Elle l’avait fait  plusieurs années  avant l’empire ottoman lui-même,  avec lequel elle était pourtant liée par un rapport symbolique de vassalité.
S’appuyant sur une fatwa de la part de Sidi Ibrahim Riahi, mufti malékite éclairé,  L’état Tunisien a prohibé l’esclavage, avant même plusieurs pays d’Europe, dont l’Espagne et le Portugal, sans parler de nos voisins maghrébins ( le Maroc, qui n’a aboli l’esclavagisme qu’en 1922) ou du Qatar et de  l’Arabie Saoudite  qui ont attendu respectivement  1952, et 1968 pour l’interdire dans leurs législations, plus d’un siècle après notre pays.  

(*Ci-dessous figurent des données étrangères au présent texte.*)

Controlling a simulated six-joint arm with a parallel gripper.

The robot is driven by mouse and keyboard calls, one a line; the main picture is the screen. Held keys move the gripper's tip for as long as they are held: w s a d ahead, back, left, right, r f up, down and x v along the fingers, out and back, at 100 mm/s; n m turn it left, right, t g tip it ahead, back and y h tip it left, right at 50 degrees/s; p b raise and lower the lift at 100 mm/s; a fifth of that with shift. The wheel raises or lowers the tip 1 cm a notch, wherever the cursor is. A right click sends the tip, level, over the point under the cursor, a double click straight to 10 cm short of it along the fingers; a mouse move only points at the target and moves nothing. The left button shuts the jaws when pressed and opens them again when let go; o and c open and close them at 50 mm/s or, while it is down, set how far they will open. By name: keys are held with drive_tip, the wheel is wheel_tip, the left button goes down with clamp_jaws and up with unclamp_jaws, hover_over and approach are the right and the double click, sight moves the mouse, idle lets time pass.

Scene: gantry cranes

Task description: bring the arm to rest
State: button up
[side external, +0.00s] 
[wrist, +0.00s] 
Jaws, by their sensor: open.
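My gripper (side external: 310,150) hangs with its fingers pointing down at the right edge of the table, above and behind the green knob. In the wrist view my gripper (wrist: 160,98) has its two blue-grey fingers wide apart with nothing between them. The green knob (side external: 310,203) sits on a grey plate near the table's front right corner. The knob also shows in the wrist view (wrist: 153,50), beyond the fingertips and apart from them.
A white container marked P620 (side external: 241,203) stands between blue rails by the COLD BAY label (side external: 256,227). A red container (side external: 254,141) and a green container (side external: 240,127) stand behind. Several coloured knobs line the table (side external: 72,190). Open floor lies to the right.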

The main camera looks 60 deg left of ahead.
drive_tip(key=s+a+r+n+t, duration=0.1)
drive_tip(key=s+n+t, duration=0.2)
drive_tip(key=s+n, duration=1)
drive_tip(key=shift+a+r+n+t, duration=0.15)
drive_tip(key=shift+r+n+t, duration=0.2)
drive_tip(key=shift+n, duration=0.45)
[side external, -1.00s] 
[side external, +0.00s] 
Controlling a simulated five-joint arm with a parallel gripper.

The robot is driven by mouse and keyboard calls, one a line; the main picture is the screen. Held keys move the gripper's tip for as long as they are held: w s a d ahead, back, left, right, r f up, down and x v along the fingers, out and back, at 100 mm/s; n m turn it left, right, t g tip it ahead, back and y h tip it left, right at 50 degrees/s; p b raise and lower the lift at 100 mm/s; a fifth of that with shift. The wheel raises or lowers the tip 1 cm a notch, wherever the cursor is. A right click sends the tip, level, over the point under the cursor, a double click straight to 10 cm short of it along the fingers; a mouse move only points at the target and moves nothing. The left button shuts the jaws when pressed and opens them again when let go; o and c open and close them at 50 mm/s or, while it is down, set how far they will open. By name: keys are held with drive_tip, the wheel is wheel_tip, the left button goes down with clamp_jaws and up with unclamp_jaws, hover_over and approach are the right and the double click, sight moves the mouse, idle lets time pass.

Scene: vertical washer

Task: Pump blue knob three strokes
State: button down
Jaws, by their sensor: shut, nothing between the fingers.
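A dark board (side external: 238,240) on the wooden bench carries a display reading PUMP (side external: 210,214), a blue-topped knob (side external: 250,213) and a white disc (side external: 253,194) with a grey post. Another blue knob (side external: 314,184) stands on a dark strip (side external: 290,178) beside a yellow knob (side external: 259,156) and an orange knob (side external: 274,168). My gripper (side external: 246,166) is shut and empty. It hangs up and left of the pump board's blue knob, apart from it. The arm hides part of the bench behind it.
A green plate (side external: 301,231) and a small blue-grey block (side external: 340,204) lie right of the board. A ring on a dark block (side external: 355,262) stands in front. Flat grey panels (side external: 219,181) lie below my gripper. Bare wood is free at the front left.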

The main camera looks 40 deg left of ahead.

Et avant d’arriver à notre poème, je voudrais attirer l’attention sur le fait que   je me suis  autorisé -  afin d’éviter  de choquer le  lecteur - à   remplacer sans nuire à la rime, le terme « nègre », utilisé par le poète par le terme « noir » et ce, juste pour  contourner la connotation péjorative, voire raciste, dont le terme originel est de nos jours chargé.

Mais   devrait-on vraiment reprocher à un auteur   ayant vécu au cours du XIX ème  siècle, dans un contexte  totalement différent du nôtre, d'avoir utilisé un terme, certes aujourd’hui impropre et banni, mais en son temps accepté,  et couramment utilisé sans arrière-pensée.
Quoi qu’il en soit, la position clairement anti-esclavagiste de notre poète,   nous semble suffisante,  pour ne pas  l’accabler   d'une quelconque  intention de  rabaisser ceux,  dont il défend bec et ongles, la délivrance.
Bonne lecture

« Ecoutons ! Jusqu’aux cieux un grand bruit est monté :
Hourra ! L’Afrique pousse un vent de liberté.
Et ce cri de l’Atlas, que l’écho répercute,
Fait tressaillir le «  noir »  accroupi sous la hutte.
Pendant que notre loi n’ose encore abroger
Les bazars de chair noire, autour des murs d’Alger,
Le Sultan de Tunis abolit l’esclavage ;
Le pied du «  noir »est libre en touchant son rivage.
Dans le marché public ou pendait le carcan,
Les fers au lieu de lui sont vendus à l’encan.
Que le Dieu tout puissant le couvre de son aile
Que l’Europe à ses rois l’impose comme modèle,
Que son glorieux nom éternise mes vers !
Sur un cap africain dominateur des mers,
Avec les fers brisés de la traite abattue,
Que l’Europe chrétienne érige une statue,
Où la philanthropie écrive de sa main.
Ahmed Bey de Tunis, ami du genre humain »

Peut-on, dès lors que l’on  sait  que nous sommes citoyens  d’un pays reconnu depuis deux siècles, pour être  précurseur en matière de libertés, d’ouverture et de modernité, accepter aujourd’hui de vivre  sous le règne de leurs contraires.